| The exercise |
Every line in the listing below from the one with "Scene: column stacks" through the one with "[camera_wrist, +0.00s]" is to be reproduced exactly, both ends included; leave out the rest.
## start Recorded data
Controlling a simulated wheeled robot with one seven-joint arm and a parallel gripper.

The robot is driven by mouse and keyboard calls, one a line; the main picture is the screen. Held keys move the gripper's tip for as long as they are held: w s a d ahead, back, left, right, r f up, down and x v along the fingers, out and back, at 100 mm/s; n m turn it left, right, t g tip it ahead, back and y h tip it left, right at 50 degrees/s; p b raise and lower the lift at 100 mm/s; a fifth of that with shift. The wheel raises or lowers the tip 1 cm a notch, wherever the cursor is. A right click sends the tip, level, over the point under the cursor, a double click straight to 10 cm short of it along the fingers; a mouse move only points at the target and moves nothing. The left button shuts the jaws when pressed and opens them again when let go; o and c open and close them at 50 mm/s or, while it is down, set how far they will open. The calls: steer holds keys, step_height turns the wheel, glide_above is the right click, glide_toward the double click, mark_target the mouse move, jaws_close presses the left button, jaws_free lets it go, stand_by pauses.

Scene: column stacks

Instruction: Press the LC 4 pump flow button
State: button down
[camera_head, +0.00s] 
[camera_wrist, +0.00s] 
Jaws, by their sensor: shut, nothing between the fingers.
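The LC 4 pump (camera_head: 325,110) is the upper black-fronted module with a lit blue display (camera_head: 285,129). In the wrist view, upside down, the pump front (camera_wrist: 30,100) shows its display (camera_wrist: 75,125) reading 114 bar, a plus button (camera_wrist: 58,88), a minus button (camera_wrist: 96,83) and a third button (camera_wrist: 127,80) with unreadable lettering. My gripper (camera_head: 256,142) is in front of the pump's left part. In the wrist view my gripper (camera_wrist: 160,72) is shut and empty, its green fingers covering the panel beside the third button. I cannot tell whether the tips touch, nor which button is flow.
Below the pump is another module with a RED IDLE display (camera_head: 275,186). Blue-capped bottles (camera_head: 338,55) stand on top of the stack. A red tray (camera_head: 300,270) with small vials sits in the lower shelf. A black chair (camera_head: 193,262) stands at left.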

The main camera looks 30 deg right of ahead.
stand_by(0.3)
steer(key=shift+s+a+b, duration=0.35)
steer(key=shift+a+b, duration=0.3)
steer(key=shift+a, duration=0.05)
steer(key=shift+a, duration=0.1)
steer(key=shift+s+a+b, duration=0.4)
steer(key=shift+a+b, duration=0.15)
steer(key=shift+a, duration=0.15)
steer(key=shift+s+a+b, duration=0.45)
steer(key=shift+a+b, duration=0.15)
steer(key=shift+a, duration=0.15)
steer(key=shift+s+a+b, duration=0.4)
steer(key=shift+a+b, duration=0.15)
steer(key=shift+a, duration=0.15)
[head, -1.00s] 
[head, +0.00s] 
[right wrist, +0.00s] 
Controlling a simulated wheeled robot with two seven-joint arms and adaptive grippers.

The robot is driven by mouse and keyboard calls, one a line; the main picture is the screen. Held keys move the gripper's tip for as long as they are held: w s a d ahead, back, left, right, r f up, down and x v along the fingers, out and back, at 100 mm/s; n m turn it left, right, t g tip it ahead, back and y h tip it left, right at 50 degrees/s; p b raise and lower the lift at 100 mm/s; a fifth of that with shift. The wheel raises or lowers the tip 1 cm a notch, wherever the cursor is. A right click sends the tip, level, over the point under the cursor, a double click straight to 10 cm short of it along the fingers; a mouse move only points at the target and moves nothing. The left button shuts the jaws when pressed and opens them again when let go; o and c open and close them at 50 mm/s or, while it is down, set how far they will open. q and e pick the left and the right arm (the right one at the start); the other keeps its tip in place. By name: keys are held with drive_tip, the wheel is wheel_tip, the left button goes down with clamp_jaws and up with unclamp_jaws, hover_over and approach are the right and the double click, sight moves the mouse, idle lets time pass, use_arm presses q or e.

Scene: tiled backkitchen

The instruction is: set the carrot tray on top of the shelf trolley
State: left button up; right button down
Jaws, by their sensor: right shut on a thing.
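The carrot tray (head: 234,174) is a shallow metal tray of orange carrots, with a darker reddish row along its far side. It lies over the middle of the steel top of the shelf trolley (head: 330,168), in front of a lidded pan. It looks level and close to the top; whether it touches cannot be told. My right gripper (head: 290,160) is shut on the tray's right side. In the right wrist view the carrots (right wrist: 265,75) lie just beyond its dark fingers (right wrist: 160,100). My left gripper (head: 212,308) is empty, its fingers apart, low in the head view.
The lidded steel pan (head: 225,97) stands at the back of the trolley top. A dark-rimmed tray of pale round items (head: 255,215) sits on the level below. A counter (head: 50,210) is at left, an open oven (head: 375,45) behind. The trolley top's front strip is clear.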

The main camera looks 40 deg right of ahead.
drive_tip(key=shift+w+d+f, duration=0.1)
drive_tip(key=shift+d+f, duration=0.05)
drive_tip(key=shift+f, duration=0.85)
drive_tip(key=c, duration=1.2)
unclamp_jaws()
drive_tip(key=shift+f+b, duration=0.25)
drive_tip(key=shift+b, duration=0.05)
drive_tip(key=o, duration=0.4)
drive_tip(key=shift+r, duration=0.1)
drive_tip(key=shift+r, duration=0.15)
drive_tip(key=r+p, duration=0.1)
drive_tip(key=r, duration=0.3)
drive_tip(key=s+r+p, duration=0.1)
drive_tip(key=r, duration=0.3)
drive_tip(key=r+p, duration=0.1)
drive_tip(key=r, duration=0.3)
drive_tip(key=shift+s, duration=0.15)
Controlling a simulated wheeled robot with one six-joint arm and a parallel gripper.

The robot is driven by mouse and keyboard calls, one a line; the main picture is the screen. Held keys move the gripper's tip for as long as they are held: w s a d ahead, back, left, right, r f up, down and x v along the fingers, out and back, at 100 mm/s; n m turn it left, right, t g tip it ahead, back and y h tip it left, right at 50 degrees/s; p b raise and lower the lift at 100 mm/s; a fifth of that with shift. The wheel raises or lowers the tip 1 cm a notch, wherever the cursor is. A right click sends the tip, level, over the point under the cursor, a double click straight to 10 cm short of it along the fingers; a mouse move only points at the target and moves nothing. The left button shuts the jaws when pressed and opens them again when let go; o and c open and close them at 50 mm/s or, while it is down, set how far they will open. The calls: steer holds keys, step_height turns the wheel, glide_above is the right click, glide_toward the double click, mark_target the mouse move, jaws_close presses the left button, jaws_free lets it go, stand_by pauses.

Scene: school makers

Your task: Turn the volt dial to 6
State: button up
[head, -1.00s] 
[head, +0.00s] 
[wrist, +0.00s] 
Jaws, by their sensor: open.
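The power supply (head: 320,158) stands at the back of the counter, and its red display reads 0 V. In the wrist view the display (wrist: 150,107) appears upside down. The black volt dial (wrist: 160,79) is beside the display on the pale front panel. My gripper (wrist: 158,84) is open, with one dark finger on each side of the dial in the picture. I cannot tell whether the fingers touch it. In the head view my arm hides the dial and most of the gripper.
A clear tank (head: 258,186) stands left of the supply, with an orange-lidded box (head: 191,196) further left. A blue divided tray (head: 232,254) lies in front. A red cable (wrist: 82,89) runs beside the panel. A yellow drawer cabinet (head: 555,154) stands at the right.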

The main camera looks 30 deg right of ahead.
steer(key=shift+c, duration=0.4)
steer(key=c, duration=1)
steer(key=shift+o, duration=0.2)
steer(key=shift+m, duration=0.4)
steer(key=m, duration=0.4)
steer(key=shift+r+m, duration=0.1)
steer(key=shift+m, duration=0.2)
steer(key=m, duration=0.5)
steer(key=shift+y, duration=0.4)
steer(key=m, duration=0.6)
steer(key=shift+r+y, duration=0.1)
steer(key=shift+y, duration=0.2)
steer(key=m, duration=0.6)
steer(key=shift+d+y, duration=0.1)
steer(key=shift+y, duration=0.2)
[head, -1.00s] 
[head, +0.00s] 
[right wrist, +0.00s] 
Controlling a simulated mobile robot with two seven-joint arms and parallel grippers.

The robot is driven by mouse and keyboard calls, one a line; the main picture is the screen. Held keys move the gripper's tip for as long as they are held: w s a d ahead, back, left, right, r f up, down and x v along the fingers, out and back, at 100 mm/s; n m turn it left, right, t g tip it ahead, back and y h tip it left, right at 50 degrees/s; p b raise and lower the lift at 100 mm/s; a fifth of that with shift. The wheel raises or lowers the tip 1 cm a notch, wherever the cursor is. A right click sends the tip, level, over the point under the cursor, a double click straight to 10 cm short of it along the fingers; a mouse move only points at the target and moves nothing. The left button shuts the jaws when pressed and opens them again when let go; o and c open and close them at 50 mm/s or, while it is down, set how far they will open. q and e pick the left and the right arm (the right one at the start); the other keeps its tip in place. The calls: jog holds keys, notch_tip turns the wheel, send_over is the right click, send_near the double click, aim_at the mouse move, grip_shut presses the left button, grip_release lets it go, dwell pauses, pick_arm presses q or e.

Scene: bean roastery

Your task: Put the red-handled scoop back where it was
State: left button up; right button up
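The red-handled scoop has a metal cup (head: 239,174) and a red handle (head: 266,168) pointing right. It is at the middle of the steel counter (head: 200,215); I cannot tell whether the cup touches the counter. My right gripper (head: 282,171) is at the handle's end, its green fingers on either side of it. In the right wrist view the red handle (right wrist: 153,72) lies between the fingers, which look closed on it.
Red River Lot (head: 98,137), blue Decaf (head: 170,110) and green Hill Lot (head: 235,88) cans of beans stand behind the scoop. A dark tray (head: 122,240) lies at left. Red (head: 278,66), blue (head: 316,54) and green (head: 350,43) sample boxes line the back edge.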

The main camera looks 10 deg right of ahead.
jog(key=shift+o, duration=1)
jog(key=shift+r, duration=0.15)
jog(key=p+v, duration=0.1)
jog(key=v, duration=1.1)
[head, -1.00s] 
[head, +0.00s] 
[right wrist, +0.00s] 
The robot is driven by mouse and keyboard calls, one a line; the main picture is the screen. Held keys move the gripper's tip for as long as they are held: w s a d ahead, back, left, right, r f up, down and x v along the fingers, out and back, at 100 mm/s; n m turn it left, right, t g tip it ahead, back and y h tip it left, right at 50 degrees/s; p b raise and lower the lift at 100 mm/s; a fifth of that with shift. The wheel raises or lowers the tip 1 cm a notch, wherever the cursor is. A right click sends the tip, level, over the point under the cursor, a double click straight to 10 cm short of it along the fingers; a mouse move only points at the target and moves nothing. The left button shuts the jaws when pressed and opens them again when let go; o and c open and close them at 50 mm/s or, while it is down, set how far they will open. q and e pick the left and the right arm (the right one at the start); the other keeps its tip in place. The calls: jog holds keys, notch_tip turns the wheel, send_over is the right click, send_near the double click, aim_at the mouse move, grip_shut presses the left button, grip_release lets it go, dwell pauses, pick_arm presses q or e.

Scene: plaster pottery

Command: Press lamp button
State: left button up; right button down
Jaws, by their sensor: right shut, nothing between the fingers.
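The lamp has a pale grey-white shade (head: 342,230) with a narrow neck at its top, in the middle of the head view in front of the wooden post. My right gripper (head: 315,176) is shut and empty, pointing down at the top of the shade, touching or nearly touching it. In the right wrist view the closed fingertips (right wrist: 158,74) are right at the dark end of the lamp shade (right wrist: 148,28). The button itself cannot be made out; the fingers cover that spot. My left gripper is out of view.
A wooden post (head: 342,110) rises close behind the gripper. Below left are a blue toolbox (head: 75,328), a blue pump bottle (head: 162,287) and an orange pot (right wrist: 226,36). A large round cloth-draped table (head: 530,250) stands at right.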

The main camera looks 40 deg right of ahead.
## end Recorded data
| Result |
Scene: column stacks

Instruction: Press the LC 4 pump flow button
State: button down
[camera_head, +0.00s] 
[camera_wrist, +0.00s] 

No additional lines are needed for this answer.